> _Do this_: Skip the pictures. Transcribe the rest of the data below without changing a word.

────────────────

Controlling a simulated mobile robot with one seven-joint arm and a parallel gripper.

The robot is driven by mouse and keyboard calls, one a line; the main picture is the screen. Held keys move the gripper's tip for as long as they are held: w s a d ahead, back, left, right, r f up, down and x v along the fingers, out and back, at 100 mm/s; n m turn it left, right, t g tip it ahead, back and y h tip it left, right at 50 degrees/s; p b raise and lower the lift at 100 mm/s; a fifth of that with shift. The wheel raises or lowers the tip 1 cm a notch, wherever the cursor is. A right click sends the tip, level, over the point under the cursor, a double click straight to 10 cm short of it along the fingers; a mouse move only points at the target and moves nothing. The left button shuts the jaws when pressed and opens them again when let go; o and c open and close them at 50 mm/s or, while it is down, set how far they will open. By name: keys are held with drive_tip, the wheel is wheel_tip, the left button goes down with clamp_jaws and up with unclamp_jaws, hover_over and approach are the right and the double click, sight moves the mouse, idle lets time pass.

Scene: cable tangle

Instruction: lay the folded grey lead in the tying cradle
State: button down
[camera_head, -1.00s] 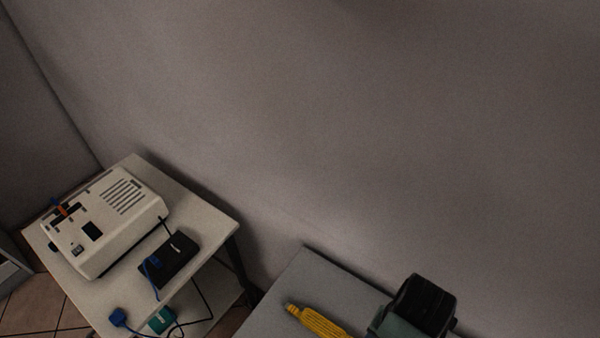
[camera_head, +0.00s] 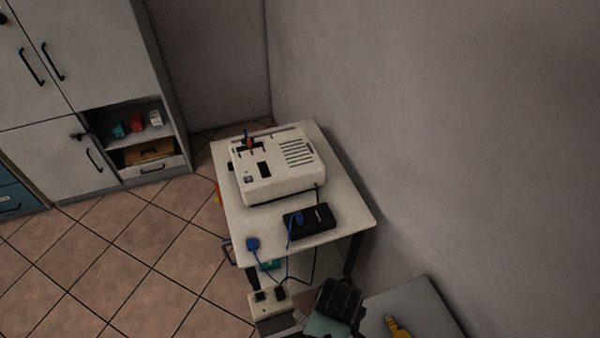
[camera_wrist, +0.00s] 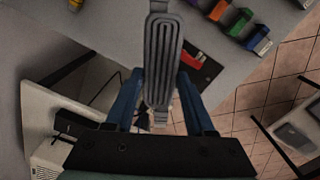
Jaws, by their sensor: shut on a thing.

────────────────

> _Output of the task_:
Controlling a simulated mobile robot with one seven-joint arm and a parallel gripper.

The robot is driven by mouse and keyboard calls, one a line; the main picture is the screen. Held keys move the gripper's tip for as long as they are held: w s a d ahead, back, left, right, r f up, down and x v along the fingers, out and back, at 100 mm/s; n m turn it left, right, t g tip it ahead, back and y h tip it left, right at 50 degrees/s; p b raise and lower the lift at 100 mm/s; a fifth of that with shift. The wheel raises or lowers the tip 1 cm a notch, wherever the cursor is. A right click sends the tip, level, over the point under the cursor, a double click straight to 10 cm short of it along the fingers; a mouse move only points at the target and moves nothing. The left button shuts the jaws when pressed and opens them again when let go; o and c open and close them at 50 mm/s or, while it is down, set how far they will open. By name: keys are held with drive_tip, the wheel is wheel_tip, the left button goes down with clamp_jaws and up with unclamp_jaws, hover_over and approach are the right and the double click, sight moves the mouse, idle lets time pass.

Scene: cable tangle

Instruction: lay the folded grey lead in the tying cradle
State: button down
[camera_head, -1.00s] 
[camera_head, +0.00s] 
[camera_wrist, +0.00s] 
Jaws, by their sensor: shut on a thing.

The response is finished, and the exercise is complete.